* **Directions for this task**
In your copy, leave out the pictures; write out all the data exactly.

* **Source data**
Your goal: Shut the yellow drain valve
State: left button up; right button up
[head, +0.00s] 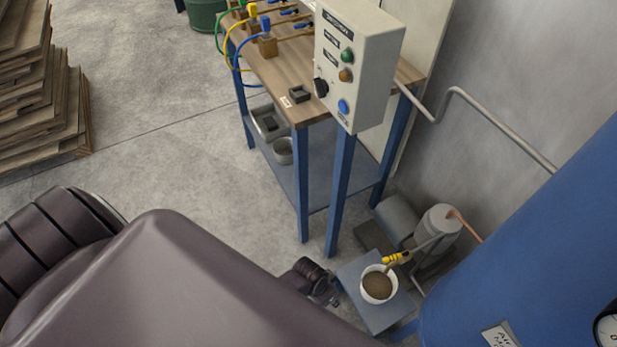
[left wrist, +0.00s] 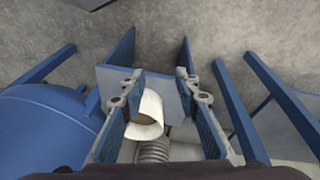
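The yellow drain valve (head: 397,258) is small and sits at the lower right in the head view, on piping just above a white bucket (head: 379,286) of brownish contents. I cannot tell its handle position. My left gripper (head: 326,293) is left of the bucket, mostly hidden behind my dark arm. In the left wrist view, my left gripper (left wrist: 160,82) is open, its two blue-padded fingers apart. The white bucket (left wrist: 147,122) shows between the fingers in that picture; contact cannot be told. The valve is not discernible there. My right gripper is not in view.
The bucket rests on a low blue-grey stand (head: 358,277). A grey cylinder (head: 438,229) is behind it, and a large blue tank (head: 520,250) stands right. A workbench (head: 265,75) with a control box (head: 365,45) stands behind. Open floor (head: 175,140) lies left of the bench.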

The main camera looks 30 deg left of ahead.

* **Solution to the problem**
Your goal: Shut the yellow drain valve
State: left button up; right button up
[head, +0.00s] 
[left wrist, +0.00s] 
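The yellow drain valve (head: 397,258) is small and sits at the lower right in the head view, on piping just above a white bucket (head: 379,286) of brownish contents. I cannot tell its handle position. My left gripper (head: 326,293) is left of the bucket, mostly hidden behind my dark arm. In the left wrist view, my left gripper (left wrist: 160,82) is open, its two blue-padded fingers apart. The white bucket (left wrist: 147,122) shows between the fingers in that picture; contact cannot be told. The valve is not discernible there. My right gripper is not in view.
The bucket rests on a low blue-grey stand (head: 358,277). A grey cylinder (head: 438,229) is behind it, and a large blue tank (head: 520,250) stands right. A workbench (head: 265,75) with a control box (head: 365,45) stands behind. Open floor (head: 175,140) lies left of the bench.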

The main camera looks 30 deg left of ahead.

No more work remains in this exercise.